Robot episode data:
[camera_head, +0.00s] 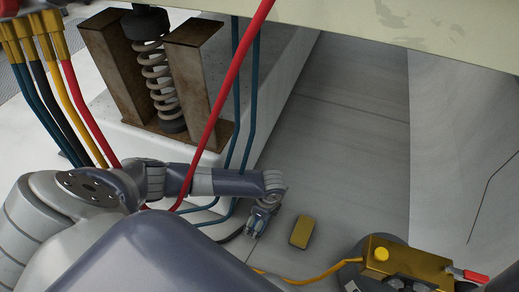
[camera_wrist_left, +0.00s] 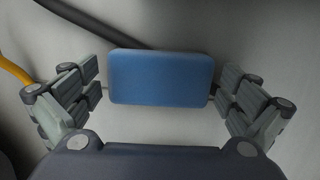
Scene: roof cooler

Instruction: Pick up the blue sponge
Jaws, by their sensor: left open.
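A blue sponge (camera_wrist_left: 160,78) with rounded corners lies flat on a pale surface in the left wrist view, centred between the fingers. My left gripper (camera_wrist_left: 160,92) is open, with a finger on either side of the sponge; the right finger is close to its edge. I cannot tell whether the fingers touch it. In the head view my left gripper (camera_head: 258,224) points down near the floor. The sponge cannot be made out clearly there, being small or hidden by the gripper. My right gripper is not in view.
A yellow block (camera_head: 301,232) lies just right of my left gripper. A yellow cable (camera_head: 308,278) runs to a yellow box (camera_head: 400,262) at bottom right. A red hose (camera_head: 222,95) and blue pipes (camera_head: 247,100) pass near my arm. Grey floor (camera_head: 350,130) beyond is clear.

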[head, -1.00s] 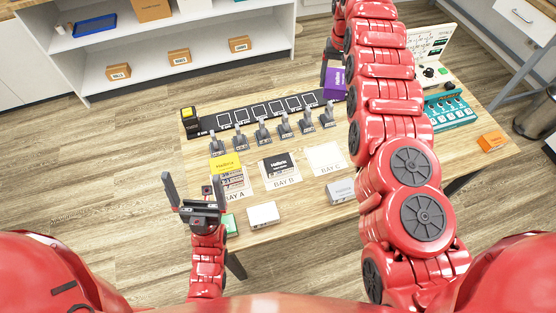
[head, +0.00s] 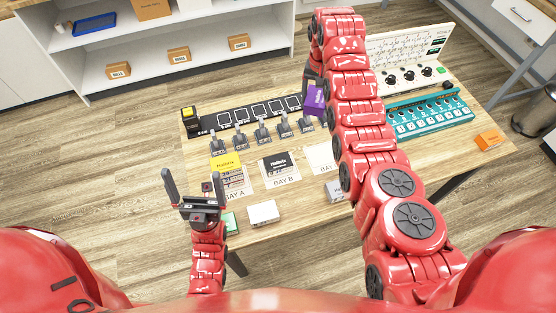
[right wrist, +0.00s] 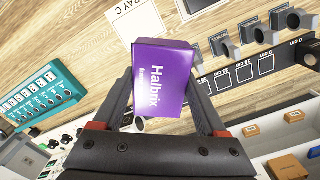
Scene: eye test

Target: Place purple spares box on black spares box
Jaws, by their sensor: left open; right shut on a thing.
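The purple spares box (head: 314,101) is held by my right gripper above the far part of the table, near the right end of the black marked strip. In the right wrist view the purple box (right wrist: 162,78) sits tilted between the two fingers of my right gripper (right wrist: 161,92), which is shut on it. The black spares box (head: 280,161) lies at the top of the BAY B card, left of and nearer than the purple box. My left gripper (head: 198,188) is open and empty near the table's front left corner.
A yellow box (head: 225,164) lies at BAY A. White (head: 263,212), grey (head: 334,190) and green (head: 230,224) boxes lie along the front edge. Several grey clamp-like pieces (head: 262,134) stand in a row before the strip. A teal panel (head: 430,112) is at right.

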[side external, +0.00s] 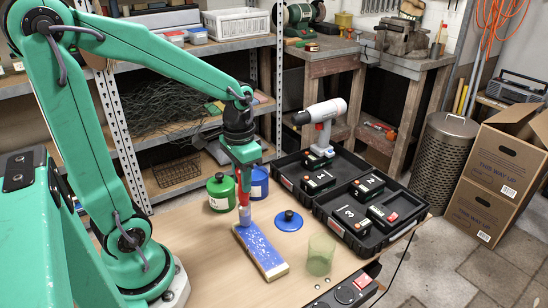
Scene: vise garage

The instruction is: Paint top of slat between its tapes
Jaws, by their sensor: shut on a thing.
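The slat (262,252) lies on the table, running from below my gripper toward the near right. Its top is largely blue with paler patches, and its side and near end are pale wood. Tapes cannot be told apart clearly. My gripper (243,180) is above the slat's far end, pointing down, shut on a red-handled brush. The brush (244,199) reaches down to the slat's far end; whether its tip touches is too small to tell. A blue paint pot (259,184) and a green pot (220,194) stand behind. A blue lid (288,221) lies right of the slat.
A translucent green cup (320,255) stands right of the slat. A black tray (327,216) with a drill (322,122) and several numbered black packs fills the back right. A black device (345,291) sits at the near right edge. Bare table (215,275) lies left of the slat.

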*TASK DIRECTIONS*. In your copy, repeat each record exactly and include no pictures.

*WORKED ANSWER*.
[camera_head, +0.00s] 
[camera_wrist_left, +0.00s] 
Scene: roof cooler

Instruction: Pick up the blue sponge
Jaws, by their sensor: left open.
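A blue sponge (camera_wrist_left: 160,78) with rounded corners lies flat on a pale surface in the left wrist view, centred between the fingers. My left gripper (camera_wrist_left: 160,92) is open, with a finger on either side of the sponge; the right finger is close to its edge. I cannot tell whether the fingers touch it. In the head view my left gripper (camera_head: 258,224) points down near the floor. The sponge cannot be made out clearly there, being small or hidden by the gripper. My right gripper is not in view.
A yellow block (camera_head: 301,232) lies just right of my left gripper. A yellow cable (camera_head: 308,278) runs to a yellow box (camera_head: 400,262) at bottom right. A red hose (camera_head: 222,95) and blue pipes (camera_head: 247,100) pass near my arm. Grey floor (camera_head: 350,130) beyond is clear.

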[head, -1.00s] 
[head, +0.00s] 
[right wrist, +0.00s] 
Scene: eye test

Target: Place purple spares box on black spares box
Jaws, by their sensor: left open; right shut on a thing.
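The purple spares box (head: 314,101) is held by my right gripper above the far part of the table, near the right end of the black marked strip. In the right wrist view the purple box (right wrist: 162,78) sits tilted between the two fingers of my right gripper (right wrist: 161,92), which is shut on it. The black spares box (head: 280,161) lies at the top of the BAY B card, left of and nearer than the purple box. My left gripper (head: 198,188) is open and empty near the table's front left corner.
A yellow box (head: 225,164) lies at BAY A. White (head: 263,212), grey (head: 334,190) and green (head: 230,224) boxes lie along the front edge. Several grey clamp-like pieces (head: 262,134) stand in a row before the strip. A teal panel (head: 430,112) is at right.

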[side external, +0.00s] 
Scene: vise garage

The instruction is: Paint top of slat between its tapes
Jaws, by their sensor: shut on a thing.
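The slat (262,252) lies on the table, running from below my gripper toward the near right. Its top is largely blue with paler patches, and its side and near end are pale wood. Tapes cannot be told apart clearly. My gripper (243,180) is above the slat's far end, pointing down, shut on a red-handled brush. The brush (244,199) reaches down to the slat's far end; whether its tip touches is too small to tell. A blue paint pot (259,184) and a green pot (220,194) stand behind. A blue lid (288,221) lies right of the slat.
A translucent green cup (320,255) stands right of the slat. A black tray (327,216) with a drill (322,122) and several numbered black packs fills the back right. A black device (345,291) sits at the near right edge. Bare table (215,275) lies left of the slat.

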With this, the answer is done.